- [What needs to be done]:
Take every line that has the string "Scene" and copy it out.

- [Input rows]:
● ● ● ●

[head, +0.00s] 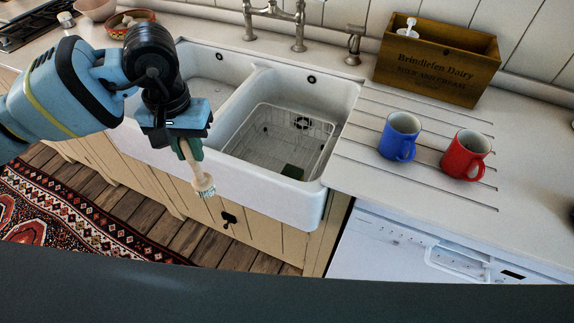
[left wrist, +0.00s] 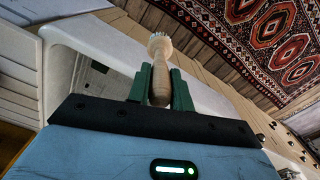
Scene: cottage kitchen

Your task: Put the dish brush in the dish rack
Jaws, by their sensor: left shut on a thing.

● ● ● ●

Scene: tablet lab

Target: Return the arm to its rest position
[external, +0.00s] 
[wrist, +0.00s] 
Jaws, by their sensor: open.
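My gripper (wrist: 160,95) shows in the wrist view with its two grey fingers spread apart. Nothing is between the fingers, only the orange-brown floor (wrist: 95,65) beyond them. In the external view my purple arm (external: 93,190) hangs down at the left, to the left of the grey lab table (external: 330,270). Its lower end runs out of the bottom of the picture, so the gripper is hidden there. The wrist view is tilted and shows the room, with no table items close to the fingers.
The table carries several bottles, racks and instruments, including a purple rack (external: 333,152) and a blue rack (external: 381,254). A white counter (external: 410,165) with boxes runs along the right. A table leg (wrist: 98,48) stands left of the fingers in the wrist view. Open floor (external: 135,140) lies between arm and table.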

● ● ● ●

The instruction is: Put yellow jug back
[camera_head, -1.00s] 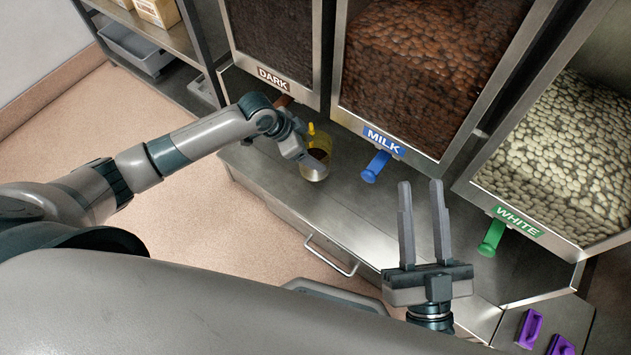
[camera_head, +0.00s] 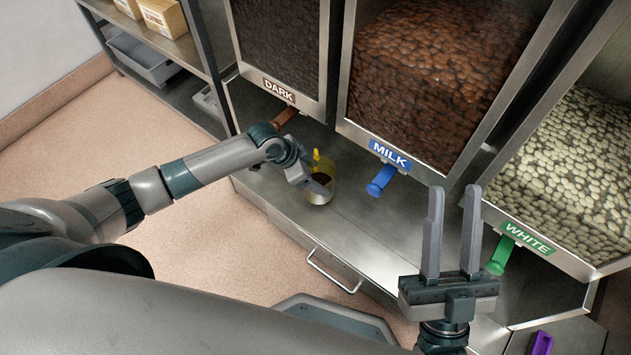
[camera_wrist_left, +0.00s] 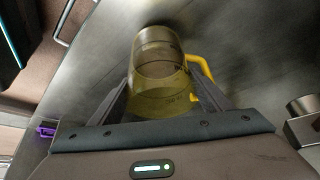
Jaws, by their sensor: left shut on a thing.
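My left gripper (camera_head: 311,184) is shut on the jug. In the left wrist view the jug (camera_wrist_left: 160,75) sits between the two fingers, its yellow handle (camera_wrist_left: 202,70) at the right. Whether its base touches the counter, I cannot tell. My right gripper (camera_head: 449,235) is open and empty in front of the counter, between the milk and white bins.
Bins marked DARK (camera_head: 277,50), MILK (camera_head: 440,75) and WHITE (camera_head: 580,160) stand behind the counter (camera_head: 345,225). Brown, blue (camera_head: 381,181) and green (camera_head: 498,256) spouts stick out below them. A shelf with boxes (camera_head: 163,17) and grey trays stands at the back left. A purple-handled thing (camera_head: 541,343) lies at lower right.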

● ● ● ●

- [Solved exercise]:
Scene: cottage kitchen
Scene: tablet lab

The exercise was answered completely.